Tanken in Hamburg: Warum drohen zum Jahreswechsel höhere Benzin- und Dieselpreise?
Um den Verbrauch fossiler Brennstoffe wie Öl und Gas zu reduzieren, hat Deutschland sie gezielt verteuert. Anfang 2021 wurde die sogenannte CO2-Abgabe eingeführt. Derzeit werden für eine Tonne klimaschädliches Kohlendioxid, das bei der Verbrennung entsteht, 30 Euro fällig. Umgerechnet auf einen Liter Kraftstoff macht das bei Benzin 7 Cent aus, bei Diesel 8 Cent.

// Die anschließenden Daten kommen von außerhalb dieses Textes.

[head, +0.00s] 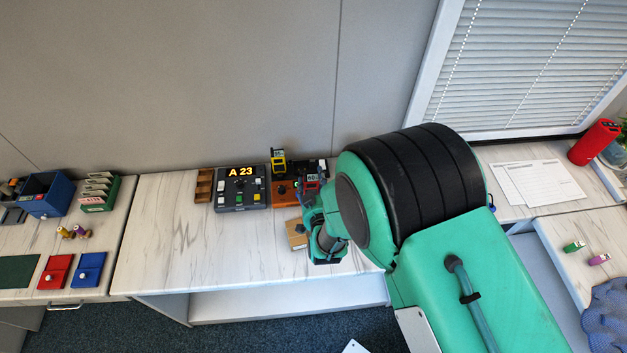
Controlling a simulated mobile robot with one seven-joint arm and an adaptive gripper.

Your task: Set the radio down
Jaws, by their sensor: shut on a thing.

Am 1. Januar soll die Abgabe auf 40 Euro pro Tonne steigen – was jeden Liter um etwa 3 Cent verteuert. Egal ob Diesel- oder Benzinermotor, Autofahrer sind gut beraten, den Tank vor dem Jahreswechsel noch einmal vollzumachen. Das neue Jahr dürfte mit weiter gestiegenen Preisen an den Tankstellen beginnen.